══ Supplied entries
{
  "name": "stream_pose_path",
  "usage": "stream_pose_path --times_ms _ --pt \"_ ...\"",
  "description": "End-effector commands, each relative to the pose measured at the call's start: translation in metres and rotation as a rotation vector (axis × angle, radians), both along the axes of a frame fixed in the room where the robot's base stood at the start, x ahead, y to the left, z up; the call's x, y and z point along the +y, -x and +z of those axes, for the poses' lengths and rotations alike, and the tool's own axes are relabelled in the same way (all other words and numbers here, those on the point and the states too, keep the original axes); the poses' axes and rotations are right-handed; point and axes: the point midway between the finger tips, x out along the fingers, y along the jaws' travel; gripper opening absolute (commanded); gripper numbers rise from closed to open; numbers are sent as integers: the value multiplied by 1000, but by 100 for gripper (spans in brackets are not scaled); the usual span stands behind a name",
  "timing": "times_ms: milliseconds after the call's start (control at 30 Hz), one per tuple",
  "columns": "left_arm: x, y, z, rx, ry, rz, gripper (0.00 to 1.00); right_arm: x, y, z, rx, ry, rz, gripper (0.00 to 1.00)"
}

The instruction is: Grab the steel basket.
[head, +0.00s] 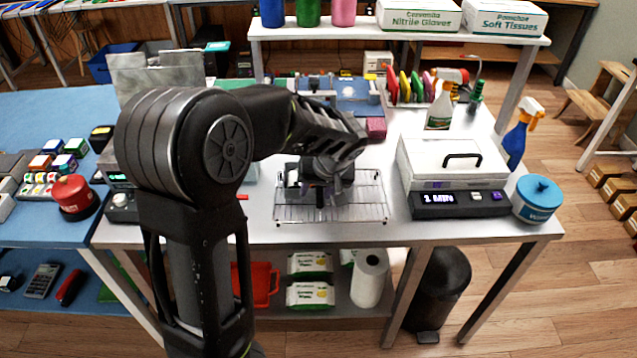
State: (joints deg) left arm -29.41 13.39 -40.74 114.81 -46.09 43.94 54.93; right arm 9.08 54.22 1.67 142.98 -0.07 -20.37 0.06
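The steel basket (368,205) is a shallow wire basket on the white table's front middle. My left arm comes in from the left and reaches over it. My left gripper (320,198) points down over the basket's middle and hides part of its back and centre. The dark fingers are small and overlap in this view, so I cannot tell whether they are open or touch the wire. My right gripper is not in view.
A white lidded device (450,160) with a "1 MIN" display stands right of the basket, beside a blue-lidded tub (537,198). Spray bottles and coloured paddles stand behind. A raised shelf (400,37) spans the back. My arm hides the table's left part.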

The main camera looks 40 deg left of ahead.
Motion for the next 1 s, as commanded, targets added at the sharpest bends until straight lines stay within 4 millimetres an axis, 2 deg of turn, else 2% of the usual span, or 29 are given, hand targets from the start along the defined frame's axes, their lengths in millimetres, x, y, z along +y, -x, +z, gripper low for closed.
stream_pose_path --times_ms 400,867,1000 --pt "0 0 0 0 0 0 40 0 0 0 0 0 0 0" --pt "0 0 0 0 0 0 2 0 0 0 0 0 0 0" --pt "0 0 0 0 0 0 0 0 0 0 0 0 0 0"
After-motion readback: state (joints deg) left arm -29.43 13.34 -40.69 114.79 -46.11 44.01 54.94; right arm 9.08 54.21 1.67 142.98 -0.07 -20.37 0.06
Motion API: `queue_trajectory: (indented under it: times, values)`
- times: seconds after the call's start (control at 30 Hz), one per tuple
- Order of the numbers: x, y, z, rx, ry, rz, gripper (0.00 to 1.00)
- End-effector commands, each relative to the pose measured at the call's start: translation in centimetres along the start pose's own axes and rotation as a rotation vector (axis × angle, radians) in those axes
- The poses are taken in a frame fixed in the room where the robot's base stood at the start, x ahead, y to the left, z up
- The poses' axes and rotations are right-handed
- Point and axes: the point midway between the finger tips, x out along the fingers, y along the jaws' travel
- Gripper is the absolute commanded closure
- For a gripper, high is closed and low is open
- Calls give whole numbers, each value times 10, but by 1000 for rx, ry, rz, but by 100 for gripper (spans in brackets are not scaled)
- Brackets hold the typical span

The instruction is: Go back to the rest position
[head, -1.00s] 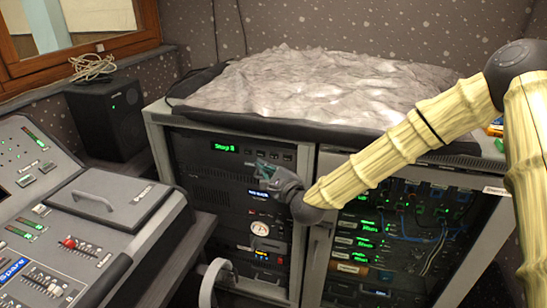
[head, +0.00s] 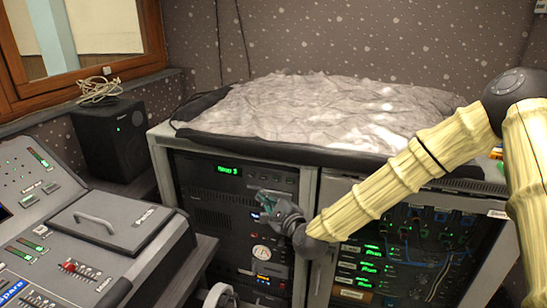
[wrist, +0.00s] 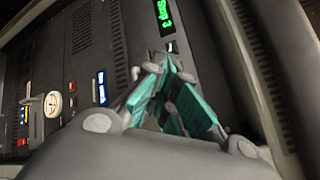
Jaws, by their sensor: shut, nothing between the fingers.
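My gripper (head: 268,203) hangs at the end of my arm in front of the left equipment rack (head: 215,205). Its teal-padded fingers are shut with nothing between them, as the wrist view shows (wrist: 172,98). It is apart from the mixing desk. The lighting desk (head: 75,245) stands at the lower left in the head view. Whether the fingers touch the rack front cannot be told.
A black speaker (head: 110,140) with a coiled cable (head: 98,90) on top stands at the back left. A grey rumpled cover (head: 310,112) lies on the racks. The right rack (head: 370,260) has lit green labels and cables. A curved grey chair part (head: 218,295) shows at the bottom.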

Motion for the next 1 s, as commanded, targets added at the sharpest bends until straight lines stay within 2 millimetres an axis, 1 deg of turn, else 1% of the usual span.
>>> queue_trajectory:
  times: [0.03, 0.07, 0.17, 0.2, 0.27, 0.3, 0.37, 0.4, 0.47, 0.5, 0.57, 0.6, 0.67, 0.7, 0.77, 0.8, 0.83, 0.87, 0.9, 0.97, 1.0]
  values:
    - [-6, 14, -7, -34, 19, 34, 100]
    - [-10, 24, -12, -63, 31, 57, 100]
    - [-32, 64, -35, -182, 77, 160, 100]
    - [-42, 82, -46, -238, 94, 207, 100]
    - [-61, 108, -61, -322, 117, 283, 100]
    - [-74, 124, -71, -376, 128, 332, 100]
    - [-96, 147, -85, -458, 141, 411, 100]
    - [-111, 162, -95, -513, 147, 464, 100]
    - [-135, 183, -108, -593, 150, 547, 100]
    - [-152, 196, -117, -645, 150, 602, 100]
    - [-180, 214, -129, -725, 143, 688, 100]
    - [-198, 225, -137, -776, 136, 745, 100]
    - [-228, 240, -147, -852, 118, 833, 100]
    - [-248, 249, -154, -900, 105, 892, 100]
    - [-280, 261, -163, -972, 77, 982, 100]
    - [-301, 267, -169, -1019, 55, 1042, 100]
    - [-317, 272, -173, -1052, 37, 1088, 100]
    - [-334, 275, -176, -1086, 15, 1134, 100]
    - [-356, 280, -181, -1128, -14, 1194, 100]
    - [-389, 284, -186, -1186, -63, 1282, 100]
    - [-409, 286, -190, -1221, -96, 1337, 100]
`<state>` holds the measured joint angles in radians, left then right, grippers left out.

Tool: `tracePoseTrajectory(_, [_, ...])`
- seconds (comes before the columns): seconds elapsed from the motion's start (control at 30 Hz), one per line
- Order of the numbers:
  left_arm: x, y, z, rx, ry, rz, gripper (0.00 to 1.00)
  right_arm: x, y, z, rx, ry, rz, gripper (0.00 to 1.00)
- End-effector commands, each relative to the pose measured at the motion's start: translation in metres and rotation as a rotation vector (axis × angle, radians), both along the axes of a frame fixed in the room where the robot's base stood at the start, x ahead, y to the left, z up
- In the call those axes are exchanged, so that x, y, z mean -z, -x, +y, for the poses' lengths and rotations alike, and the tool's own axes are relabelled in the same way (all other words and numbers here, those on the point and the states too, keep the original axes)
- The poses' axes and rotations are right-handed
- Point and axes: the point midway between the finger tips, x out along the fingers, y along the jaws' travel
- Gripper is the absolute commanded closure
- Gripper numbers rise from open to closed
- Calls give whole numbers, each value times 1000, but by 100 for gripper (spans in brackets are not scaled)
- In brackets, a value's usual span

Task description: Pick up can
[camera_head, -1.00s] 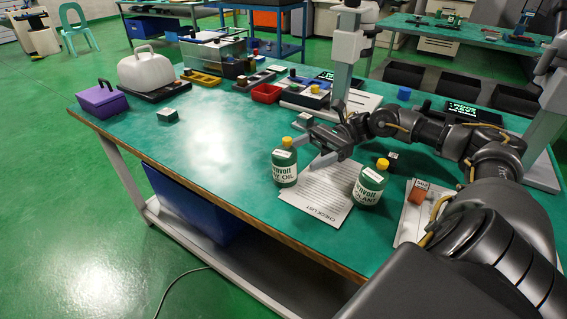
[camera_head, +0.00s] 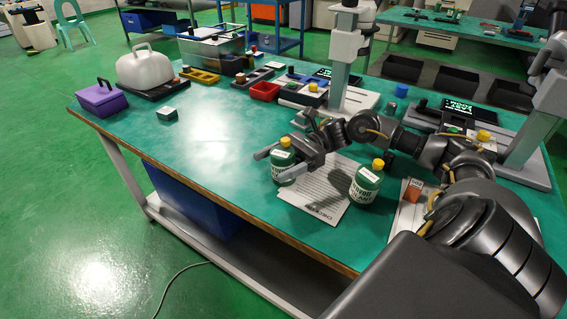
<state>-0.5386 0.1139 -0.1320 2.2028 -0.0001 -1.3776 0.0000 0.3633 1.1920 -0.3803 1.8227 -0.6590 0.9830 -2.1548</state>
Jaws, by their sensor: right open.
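A green can with a white label and yellow cap (camera_head: 283,160) stands upright on the table. A second green can with a yellow cap (camera_head: 366,185) stands to its right, at the edge of a printed sheet (camera_head: 312,190). My right gripper (camera_head: 278,164) is open, with one finger at the far left side of the first can and the other across its near right side. I cannot tell whether the fingers touch it. The gripper hides part of the can's label. My left gripper is out of view.
The green table (camera_head: 215,150) is clear left of the cans. A purple box (camera_head: 101,99), a white case (camera_head: 146,70) and a red bin (camera_head: 264,91) stand farther back. A small orange-brown block (camera_head: 413,190) lies right of the second can.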

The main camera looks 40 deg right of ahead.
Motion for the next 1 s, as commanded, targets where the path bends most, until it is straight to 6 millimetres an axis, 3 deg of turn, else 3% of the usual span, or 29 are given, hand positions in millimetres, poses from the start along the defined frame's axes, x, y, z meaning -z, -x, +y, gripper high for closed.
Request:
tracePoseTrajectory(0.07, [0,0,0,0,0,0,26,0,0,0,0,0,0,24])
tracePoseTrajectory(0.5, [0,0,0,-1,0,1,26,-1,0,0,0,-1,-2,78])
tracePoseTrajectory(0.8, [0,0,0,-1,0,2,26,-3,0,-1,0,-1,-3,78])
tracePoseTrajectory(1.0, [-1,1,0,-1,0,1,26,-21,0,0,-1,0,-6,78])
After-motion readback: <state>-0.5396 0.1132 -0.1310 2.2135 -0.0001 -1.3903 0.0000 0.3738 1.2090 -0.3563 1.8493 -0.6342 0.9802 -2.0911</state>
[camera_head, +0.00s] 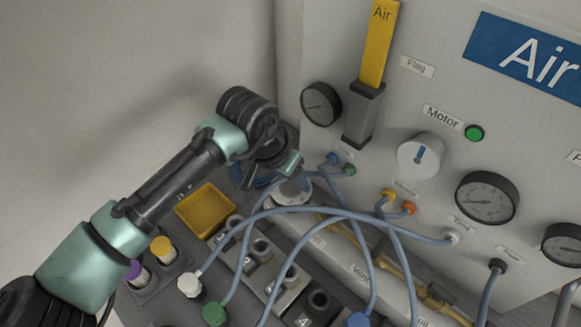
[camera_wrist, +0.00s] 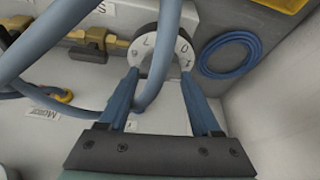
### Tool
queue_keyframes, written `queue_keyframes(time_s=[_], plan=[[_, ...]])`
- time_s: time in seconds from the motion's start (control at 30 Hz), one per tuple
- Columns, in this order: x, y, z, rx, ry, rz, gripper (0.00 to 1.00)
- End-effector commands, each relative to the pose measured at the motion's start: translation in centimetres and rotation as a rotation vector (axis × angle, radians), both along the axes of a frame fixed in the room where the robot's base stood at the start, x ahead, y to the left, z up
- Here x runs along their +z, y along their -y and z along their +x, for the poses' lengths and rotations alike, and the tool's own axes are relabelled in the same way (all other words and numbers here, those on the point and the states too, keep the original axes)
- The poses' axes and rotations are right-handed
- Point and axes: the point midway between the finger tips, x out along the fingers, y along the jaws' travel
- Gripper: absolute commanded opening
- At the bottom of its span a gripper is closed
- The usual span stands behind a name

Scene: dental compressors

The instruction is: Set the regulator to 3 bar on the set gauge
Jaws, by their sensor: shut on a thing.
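In the head view my gripper (camera_head: 288,177) covers part of the dial. Round gauges sit on the panel: one at the left (camera_head: 321,103), one at the right (camera_head: 487,198). Their needle readings are too small to tell.
Blue-grey hoses (camera_head: 335,212) arch over the bench close to my gripper. A white knob (camera_head: 421,155) with a blue mark and a green button (camera_head: 474,133) are on the panel. A yellow tray (camera_head: 206,210) and a coiled blue hose (camera_wrist: 231,54) lie nearby.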

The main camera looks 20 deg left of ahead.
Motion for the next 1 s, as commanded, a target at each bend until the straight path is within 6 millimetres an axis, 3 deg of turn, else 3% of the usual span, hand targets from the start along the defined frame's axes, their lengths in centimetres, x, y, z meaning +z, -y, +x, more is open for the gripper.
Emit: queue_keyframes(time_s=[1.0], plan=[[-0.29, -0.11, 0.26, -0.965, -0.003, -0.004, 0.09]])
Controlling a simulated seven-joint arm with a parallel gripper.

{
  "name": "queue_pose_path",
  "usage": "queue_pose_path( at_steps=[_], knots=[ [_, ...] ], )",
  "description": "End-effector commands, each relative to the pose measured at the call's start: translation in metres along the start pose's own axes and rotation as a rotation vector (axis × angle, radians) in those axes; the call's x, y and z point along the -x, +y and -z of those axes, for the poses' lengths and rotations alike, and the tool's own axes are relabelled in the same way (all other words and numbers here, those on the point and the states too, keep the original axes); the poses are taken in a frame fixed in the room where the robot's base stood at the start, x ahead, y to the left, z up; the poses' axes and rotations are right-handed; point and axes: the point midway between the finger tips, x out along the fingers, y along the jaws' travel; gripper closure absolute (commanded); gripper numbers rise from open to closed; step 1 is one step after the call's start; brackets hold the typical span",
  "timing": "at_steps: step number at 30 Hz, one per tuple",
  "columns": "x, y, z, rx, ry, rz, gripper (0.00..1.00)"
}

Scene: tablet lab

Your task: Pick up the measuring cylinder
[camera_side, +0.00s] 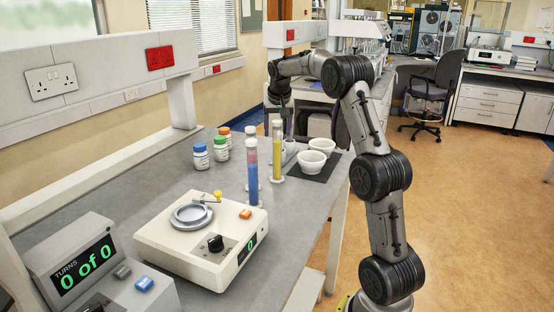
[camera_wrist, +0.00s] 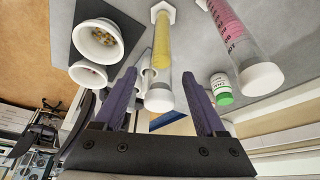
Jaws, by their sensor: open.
════
> What to produce: Quote the listing word for word from its first line through the line in which "--times_ms _ --pt" appears.

> The result:
{
  "name": "stream_pose_path",
  "usage": "stream_pose_path --times_ms _ --pt \"_ ...\"",

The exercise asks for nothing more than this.